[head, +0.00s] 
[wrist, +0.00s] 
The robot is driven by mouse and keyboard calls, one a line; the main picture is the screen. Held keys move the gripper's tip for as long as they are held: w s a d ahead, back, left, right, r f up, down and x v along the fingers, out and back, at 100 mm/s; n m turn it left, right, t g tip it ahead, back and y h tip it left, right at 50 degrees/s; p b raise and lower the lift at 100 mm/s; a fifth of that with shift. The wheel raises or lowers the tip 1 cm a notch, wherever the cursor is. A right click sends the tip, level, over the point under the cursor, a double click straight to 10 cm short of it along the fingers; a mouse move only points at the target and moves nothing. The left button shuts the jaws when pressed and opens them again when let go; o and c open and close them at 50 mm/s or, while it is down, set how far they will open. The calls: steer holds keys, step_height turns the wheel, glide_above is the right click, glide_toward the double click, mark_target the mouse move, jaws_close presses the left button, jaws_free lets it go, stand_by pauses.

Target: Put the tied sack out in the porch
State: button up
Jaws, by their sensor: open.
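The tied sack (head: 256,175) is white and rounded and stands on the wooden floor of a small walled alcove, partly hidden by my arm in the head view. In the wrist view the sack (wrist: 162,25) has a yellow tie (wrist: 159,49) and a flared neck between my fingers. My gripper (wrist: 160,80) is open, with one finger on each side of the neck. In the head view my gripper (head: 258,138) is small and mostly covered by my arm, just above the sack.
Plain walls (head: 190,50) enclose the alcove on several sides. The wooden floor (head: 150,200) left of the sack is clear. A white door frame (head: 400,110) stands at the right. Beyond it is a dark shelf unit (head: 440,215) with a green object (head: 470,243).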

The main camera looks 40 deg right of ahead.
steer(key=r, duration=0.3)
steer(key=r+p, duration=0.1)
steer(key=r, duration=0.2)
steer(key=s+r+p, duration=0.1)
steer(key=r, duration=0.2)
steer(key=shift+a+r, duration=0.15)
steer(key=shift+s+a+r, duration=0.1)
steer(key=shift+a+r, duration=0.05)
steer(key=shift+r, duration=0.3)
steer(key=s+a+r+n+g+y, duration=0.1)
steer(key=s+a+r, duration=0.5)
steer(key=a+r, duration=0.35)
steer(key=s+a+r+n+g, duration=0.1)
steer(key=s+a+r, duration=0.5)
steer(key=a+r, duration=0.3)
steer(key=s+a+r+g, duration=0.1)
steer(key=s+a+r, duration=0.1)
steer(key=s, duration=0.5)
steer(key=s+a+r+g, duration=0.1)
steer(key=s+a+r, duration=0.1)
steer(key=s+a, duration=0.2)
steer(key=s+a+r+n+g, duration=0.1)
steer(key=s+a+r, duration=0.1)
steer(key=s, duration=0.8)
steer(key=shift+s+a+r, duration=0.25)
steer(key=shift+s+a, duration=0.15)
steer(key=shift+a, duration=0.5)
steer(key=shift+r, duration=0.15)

• EXERCISE DIRECTIONS:
Transcribe the entire listing above precisely.

• PROBLEM SOLUTION:
[head, +0.00s] 
[wrist, +0.00s] 
The robot is driven by mouse and keyboard calls, one a line; the main picture is the screen. Held keys move the gripper's tip for as long as they are held: w s a d ahead, back, left, right, r f up, down and x v along the fingers, out and back, at 100 mm/s; n m turn it left, right, t g tip it ahead, back and y h tip it left, right at 50 degrees/s; p b raise and lower the lift at 100 mm/s; a fifth of that with shift. The wheel raises or lowers the tip 1 cm a notch, wherever the cursor is. A right click sends the tip, level, over the point under the cursor, a double click straight to 10 cm short of it along the fingers; a mouse move only points at the target and moves nothing. The left button shuts the jaws when pressed and opens them again when let go; o and c open and close them at 50 mm/s or, while it is down, set how far they will open. The calls: steer holds keys, step_height turns the wheel, glide_above is the right click, glide_toward the double click, mark_target the mouse move, jaws_close presses the left button, jaws_free lets it go, stand_by pauses.

Target: Put the tied sack out in the porch
State: button up
Jaws, by their sensor: open.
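The tied sack (head: 256,175) is white and rounded and stands on the wooden floor of a small walled alcove, partly hidden by my arm in the head view. In the wrist view the sack (wrist: 162,25) has a yellow tie (wrist: 159,49) and a flared neck between my fingers. My gripper (wrist: 160,80) is open, with one finger on each side of the neck. In the head view my gripper (head: 258,138) is small and mostly covered by my arm, just above the sack.
Plain walls (head: 190,50) enclose the alcove on several sides. The wooden floor (head: 150,200) left of the sack is clear. A white door frame (head: 400,110) stands at the right. Beyond it is a dark shelf unit (head: 440,215) with a green object (head: 470,243).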

The main camera looks 40 deg right of ahead.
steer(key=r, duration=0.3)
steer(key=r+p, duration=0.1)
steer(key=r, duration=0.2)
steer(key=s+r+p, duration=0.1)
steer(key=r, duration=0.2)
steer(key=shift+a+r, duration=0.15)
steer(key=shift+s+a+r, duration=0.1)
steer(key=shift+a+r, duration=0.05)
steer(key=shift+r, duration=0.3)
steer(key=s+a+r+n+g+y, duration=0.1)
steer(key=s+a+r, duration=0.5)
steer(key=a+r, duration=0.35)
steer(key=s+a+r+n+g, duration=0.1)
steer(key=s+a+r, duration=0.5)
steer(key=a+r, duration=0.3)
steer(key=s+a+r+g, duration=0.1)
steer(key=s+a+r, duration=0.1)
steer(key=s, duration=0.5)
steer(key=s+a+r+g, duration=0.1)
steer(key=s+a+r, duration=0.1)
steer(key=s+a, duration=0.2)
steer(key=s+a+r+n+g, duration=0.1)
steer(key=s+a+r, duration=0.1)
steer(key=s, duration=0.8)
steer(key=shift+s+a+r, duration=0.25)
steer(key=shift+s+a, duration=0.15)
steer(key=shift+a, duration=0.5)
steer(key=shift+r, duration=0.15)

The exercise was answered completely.